Clone the repo and run the following:
yarn
yarn start
Go to http://localhost in browser.
Edit any module to have the edited module and any dependent modules reloaded without a refresh!
Open devtools to see which modules are being reloaded.
The prod version of this repo is available on GitHub Pages here.
To test out the prod workflow I encourage you to fork this repo and enable GitHub Pages on it. Deploying to prod is as simple as pushing a change! You can even use GitHub's web editor to make changes to further minimize friction.
A simple file watcher and WebSocket server running in init.js notifies client of changed modules.
SystemJS is used to load modules in dev so we can use its onload hook to build a lookup table of modules and their dependents.
When a module is changed, we then use that table to recursively look up all the modules that depend on it, delete them from the SystemJS registry using its API, and then reinitialize the root app.js module.
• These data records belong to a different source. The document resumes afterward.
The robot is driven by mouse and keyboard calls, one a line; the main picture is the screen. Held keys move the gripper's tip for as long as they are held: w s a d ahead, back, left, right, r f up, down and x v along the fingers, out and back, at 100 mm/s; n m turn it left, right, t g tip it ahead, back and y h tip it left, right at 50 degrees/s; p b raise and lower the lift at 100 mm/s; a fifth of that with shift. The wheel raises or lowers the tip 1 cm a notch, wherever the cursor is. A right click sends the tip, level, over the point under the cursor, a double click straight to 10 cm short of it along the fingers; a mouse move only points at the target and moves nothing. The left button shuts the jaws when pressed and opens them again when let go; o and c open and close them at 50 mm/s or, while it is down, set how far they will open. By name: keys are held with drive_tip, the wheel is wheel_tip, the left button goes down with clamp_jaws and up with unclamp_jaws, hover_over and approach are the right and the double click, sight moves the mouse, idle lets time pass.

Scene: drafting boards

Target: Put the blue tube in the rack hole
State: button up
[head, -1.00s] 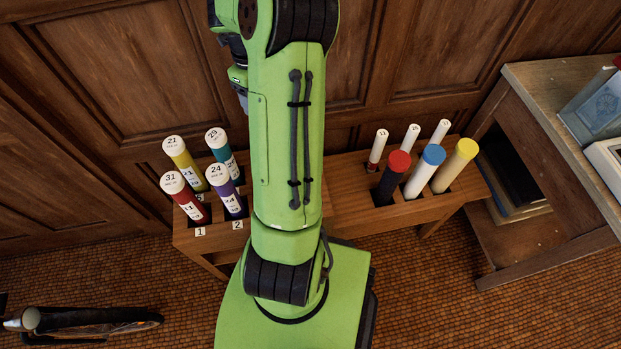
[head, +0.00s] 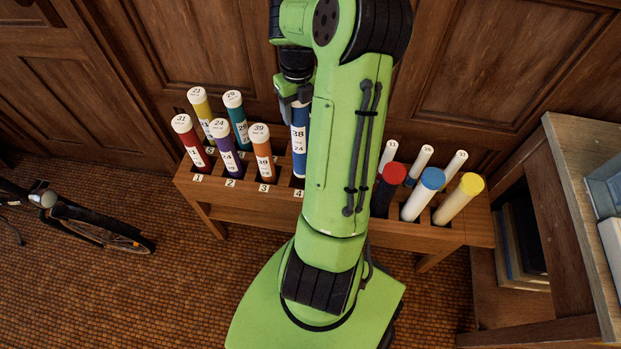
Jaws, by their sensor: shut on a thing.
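The blue tube (head: 299,139), with a white label reading 38 and 24, stands upright in line with the rack hole marked 4 in the wooden rack (head: 240,207). My gripper (head: 297,100) is shut on its upper end, partly hidden behind my green arm. The tube's lower end is at the front row by label 4, right of the orange tube. I cannot tell how deep it sits in the hole.
Red (head: 190,143), purple (head: 227,150), orange (head: 262,153), yellow (head: 201,112) and teal (head: 237,119) tubes stand close by on the left. A wooden shelf unit (head: 572,190) is at far right.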

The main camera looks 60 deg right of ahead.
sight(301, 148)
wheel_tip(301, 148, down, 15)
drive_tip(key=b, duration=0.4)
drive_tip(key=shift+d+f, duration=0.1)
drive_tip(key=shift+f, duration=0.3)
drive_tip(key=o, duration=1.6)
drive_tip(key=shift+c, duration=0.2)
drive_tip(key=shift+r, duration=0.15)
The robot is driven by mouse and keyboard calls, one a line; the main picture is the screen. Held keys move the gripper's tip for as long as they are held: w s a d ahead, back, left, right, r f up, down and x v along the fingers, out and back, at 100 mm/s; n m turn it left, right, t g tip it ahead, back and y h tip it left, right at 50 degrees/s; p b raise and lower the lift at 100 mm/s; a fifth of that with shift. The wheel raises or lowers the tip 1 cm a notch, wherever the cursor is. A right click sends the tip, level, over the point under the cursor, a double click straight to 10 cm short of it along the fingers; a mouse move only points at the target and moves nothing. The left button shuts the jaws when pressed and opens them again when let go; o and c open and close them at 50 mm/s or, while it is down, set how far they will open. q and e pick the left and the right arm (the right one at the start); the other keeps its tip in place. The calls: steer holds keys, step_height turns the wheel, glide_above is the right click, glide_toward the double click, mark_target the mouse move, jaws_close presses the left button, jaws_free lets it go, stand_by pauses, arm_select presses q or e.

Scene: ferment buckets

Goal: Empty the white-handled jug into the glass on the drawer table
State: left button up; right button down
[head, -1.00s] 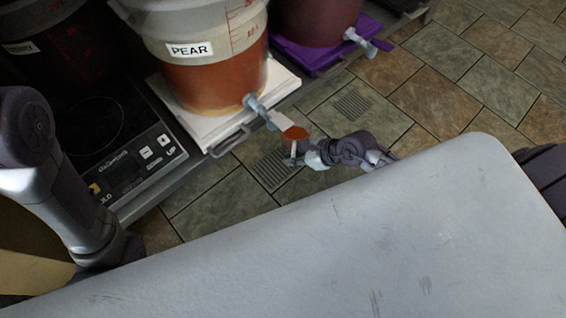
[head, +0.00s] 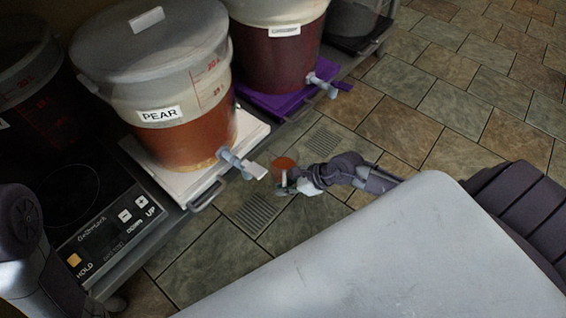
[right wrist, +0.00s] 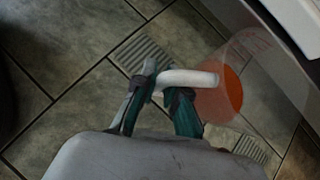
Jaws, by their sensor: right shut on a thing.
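The white-handled jug (head: 286,164) is clear and holds orange-red liquid. It is in the air over the tiled floor, just right of the pear bucket's tap. My right gripper (head: 290,188) is shut on its handle. In the right wrist view, the fingers (right wrist: 162,95) close around the white handle (right wrist: 190,78), and the jug's clear wall and orange liquid (right wrist: 228,95) show beyond it. The glass and the drawer table are not in these views. Part of my left arm shows at the left edge, but its gripper is out of view.
The pear bucket (head: 165,95) stands on a white scale (head: 250,133), its tap (head: 240,163) pointing over the floor. A dark red bucket (head: 275,55) stands on a purple scale (head: 290,103). A black scale (head: 105,215) is nearer left. The tiled floor (head: 440,90) is open at the right.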

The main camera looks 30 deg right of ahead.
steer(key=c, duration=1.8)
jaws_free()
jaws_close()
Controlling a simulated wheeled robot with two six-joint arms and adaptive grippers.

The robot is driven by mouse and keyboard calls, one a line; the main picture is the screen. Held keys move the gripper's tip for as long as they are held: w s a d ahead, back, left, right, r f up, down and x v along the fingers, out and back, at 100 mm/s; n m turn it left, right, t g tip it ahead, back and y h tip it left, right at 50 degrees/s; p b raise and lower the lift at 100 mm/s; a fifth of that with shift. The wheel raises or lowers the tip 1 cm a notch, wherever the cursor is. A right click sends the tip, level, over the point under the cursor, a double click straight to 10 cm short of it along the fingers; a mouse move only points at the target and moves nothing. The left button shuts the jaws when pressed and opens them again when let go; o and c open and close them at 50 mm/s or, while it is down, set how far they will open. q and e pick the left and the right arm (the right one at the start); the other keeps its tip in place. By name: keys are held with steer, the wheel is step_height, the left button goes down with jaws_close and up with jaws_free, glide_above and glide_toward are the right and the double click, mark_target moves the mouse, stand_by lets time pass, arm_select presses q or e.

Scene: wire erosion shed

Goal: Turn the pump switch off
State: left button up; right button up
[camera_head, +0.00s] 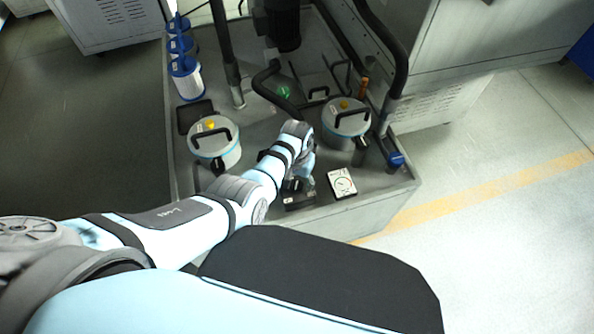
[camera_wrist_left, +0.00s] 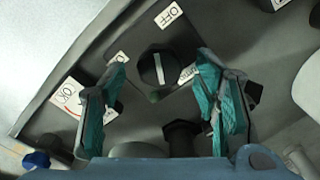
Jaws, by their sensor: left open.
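The pump switch is a black round knob with a white pointer line (camera_wrist_left: 157,68), on a dark box, in the left wrist view. The line runs nearly up and down in that picture. An OFF label (camera_wrist_left: 169,14) lies above the knob, and another white label lies to its left, partly hidden by a finger. In the head view the switch box (camera_head: 299,201) shows at the tray's front edge, its knob mostly covered by my gripper. My left gripper (camera_head: 299,183) is open above it; in the left wrist view its teal fingers (camera_wrist_left: 161,82) are apart on either side of the knob. My right gripper is not in view.
A white gauge plate (camera_head: 341,183) lies just right of the box. Lidded grey canisters (camera_head: 221,151) (camera_head: 346,130) stand on both sides of the arm. Blue-topped filters (camera_head: 187,82) stand at the left. A blue-capped fitting (camera_head: 396,160) is at the right corner.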

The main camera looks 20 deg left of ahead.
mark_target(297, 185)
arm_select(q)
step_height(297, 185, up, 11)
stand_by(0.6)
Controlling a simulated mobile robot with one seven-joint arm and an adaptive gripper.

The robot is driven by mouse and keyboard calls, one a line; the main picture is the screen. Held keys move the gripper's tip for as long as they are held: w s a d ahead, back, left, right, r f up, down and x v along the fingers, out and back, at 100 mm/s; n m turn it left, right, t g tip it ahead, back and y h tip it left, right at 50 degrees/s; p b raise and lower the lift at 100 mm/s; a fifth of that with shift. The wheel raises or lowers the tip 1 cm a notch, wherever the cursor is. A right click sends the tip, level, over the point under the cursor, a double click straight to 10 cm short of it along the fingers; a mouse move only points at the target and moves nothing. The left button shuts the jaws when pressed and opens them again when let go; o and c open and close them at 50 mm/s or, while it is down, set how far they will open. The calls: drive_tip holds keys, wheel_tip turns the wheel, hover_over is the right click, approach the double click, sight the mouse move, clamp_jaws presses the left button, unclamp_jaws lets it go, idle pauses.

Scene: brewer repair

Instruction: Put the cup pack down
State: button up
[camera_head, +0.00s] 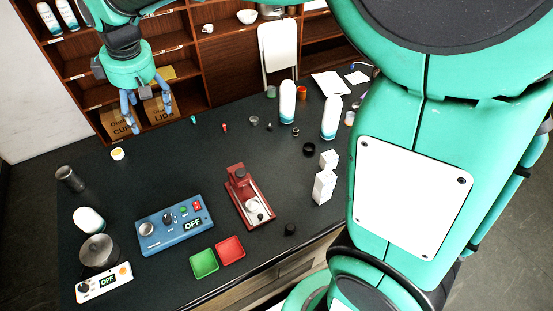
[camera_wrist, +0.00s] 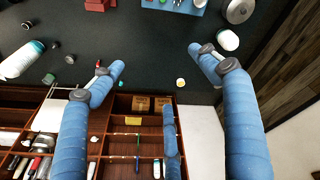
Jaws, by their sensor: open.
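A cardboard box marked with letters like "CUP" (camera_head: 115,123) sits in a shelf compartment behind the table. A second cardboard box marked "LID" (camera_head: 157,109) is to its right. Two small cardboard boxes also show in the shelf in the wrist view, but their lettering is too small to read. My gripper (camera_head: 148,118) hangs in front of these boxes in the head view and partly covers them. Its blue fingers are spread wide and hold nothing. In the wrist view the fingers (camera_wrist: 157,58) stand apart over the dark table (camera_wrist: 140,48), with nothing between the tips.
A small yellow-topped jar (camera_head: 118,154) stands near the table's back left. A blue control box (camera_head: 175,225), a red device (camera_head: 243,190), green (camera_head: 204,263) and red (camera_head: 231,249) trays occupy the front. White bottles (camera_head: 287,102) stand at the right. The table's back-left middle is mostly clear.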

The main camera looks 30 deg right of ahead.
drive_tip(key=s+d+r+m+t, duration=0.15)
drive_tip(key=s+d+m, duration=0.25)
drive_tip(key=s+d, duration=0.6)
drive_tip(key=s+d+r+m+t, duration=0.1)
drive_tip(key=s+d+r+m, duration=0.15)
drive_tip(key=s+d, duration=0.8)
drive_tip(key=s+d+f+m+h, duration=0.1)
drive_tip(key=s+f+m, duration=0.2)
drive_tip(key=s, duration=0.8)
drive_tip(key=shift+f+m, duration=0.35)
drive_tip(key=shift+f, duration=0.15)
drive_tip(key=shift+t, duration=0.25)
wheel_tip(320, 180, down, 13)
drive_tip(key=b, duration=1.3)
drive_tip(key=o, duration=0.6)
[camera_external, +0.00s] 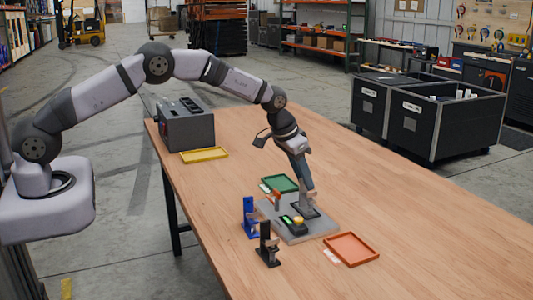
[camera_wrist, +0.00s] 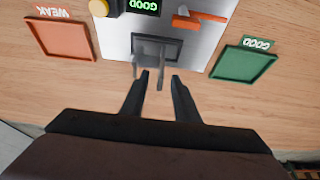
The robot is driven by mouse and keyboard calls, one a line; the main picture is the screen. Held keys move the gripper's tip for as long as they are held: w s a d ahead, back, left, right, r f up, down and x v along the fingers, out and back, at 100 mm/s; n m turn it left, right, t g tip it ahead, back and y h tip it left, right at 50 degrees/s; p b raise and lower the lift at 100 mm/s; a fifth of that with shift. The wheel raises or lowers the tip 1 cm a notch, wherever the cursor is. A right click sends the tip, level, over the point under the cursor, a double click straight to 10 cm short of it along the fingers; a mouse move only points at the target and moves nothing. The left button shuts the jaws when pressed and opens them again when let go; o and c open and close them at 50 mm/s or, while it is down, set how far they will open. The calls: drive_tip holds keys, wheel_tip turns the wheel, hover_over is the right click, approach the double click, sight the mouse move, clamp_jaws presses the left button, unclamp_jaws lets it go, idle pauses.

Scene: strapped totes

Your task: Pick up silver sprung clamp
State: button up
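A silver-grey clamp-like piece (camera_wrist: 160,72) stands on a dark pad (camera_wrist: 175,48) on the grey board in the wrist view. It also shows in the external view (camera_external: 309,200), partly covered by my gripper. My gripper (camera_wrist: 160,78) is open, with its two dark fingers pointing at the piece. One upright part of the piece appears between the fingertips, and another lies just left of them. I cannot tell whether the fingers touch it. In the external view my gripper (camera_external: 305,186) is low over the board.
The board (camera_external: 320,226) bears a yellow button (camera_external: 298,219), a green display and an orange clamp (camera_wrist: 200,19). Blue (camera_external: 250,217) and black (camera_external: 268,246) stands are nearby. A green GOOD tray (camera_wrist: 243,64), orange WEAK tray (camera_wrist: 60,39) and yellow tray (camera_external: 204,155) lie on the table.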

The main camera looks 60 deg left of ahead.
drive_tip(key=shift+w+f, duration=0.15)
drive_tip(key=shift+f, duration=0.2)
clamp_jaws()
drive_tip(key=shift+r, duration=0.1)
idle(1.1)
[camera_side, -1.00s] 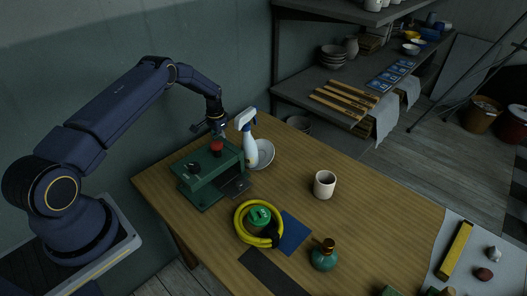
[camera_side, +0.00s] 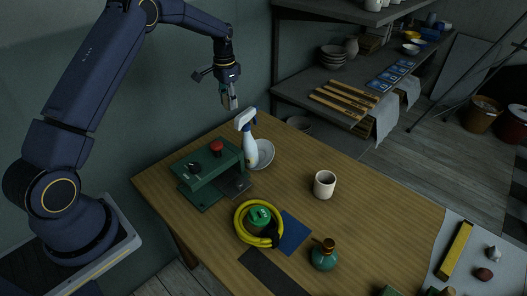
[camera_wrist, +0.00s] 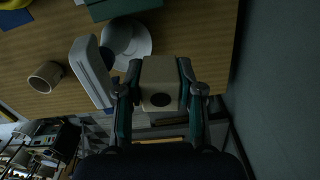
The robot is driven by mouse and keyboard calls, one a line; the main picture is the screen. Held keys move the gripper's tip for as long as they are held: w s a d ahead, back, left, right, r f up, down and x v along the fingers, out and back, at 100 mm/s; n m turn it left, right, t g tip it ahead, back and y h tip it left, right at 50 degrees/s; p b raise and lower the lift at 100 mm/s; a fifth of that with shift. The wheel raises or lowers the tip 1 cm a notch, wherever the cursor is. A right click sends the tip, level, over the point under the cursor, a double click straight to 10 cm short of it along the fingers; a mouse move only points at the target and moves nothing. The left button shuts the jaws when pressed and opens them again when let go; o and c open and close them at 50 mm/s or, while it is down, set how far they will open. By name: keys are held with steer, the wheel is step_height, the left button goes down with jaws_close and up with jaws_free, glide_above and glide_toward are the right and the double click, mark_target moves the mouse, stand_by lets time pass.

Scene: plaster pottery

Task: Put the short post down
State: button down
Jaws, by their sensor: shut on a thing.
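The short post (camera_wrist: 160,83) is a pale beige block with a dark round spot on its facing end. My gripper (camera_wrist: 158,82) is shut on it, with one finger on each side in the wrist view. In the side view my gripper (camera_side: 229,99) hangs in the air above the back edge of the wooden table (camera_side: 290,150), above and slightly left of the spray bottle. There the post is small and mostly hidden by the fingers.
A white spray bottle (camera_side: 249,148), a grey bowl (camera_side: 265,153) and a green machine with a red knob (camera_side: 205,172) stand near below. A cup (camera_side: 324,184), yellow coil (camera_side: 240,224) and green bottle (camera_side: 323,258) stand farther forward. The table's right middle is clear.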

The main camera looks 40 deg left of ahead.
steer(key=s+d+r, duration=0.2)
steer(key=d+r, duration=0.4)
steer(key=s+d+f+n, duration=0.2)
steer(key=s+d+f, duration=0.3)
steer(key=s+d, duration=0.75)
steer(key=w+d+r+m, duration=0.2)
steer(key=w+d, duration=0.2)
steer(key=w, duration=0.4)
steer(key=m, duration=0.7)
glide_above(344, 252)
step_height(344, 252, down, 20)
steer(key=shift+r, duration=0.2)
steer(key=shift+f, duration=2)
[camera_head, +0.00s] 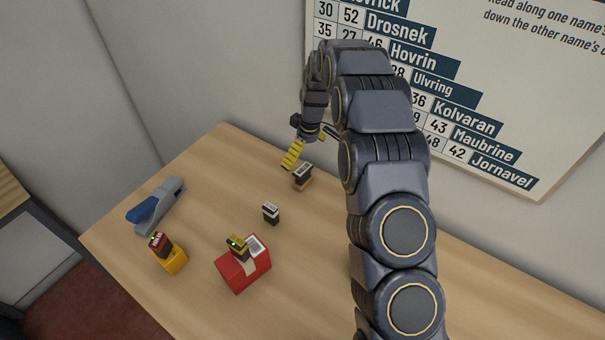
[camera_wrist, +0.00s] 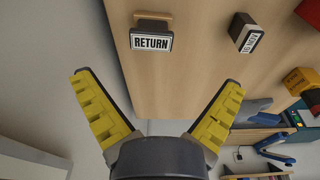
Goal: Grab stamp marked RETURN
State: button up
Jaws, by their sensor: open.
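The stamp marked RETURN (camera_wrist: 151,42) shows at the top of the wrist view, its white label with black letters facing the camera. It appears to be the dark stamp with a wooden part (camera_head: 302,176) near the back edge of the counter in the head view. My gripper (camera_wrist: 158,79) is open and empty, its yellow fingers spread wide. The stamp lies beyond the fingertips, between their lines and apart from them. In the head view my gripper (camera_head: 293,155) is just behind and left of this stamp; one finger is partly hidden.
A second dark stamp (camera_head: 271,213), its label unclear, stands nearer the front; it also shows in the wrist view (camera_wrist: 249,38). A red block (camera_head: 240,273) and yellow block (camera_head: 174,263) carry small devices. A blue-grey stapler (camera_head: 158,206) lies left. The wall stands behind.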

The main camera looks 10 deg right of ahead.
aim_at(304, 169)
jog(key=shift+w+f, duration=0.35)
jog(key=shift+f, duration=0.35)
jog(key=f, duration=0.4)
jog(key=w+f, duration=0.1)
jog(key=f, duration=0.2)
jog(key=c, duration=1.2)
The prod version uses a much lighter weight module loading mechanism using es-module-shims, served directly from source without any build steps using an alternate index.html file as entry point (dev workflow actually serves index.dev.html).
Some of the modules in this demo are dynamically loaded. I suspect with the advent of React.lazy this approach will only get more popular with time. However, this poses a challenge for hot reloading workflows because dynamic imports by nature cannot be reliably expressed in a static dependency graph.
My original implementation of the reload client ended up ignoring dynamically loaded modules because they'd never appear in any other module's dependency list in SystemJS's onload hook. I assume that's because the dependency list is generated through some kind of static analysis of the module's source code.
The workaround I have today is simply reloading every first-party module when a changed module doesn't appear in the lookup table, which actually works surprisingly well for the use cases I have so far, but I suspect will break down when a module ends up getting imported both statically and dynamically, in which case only the static dependents will end up getting reloaded, and performance won't scale well for large codebases with lots of first-party modules.
I'd love to hear any thoughts on how we could tackle this.
Projects like SystemJS and es-module-shims makes this workflow possible today, but ideally I'd like to see a future where all of this can be accomplished with built-in browser APIs.
As far as I could find, browsers today don't offer a way for users to delete a module from its cache once loaded, nor a way to modify or even observe the loading process. These are the bare minimum requirements for building a functioning hot-reload client.
If there are any ongoing proposals for these I'd love to know about them. Initial load and hot reload performance should improve dramatically for large dependencies/codebases if we could get rid of the runtime transformation step into the System.register module format.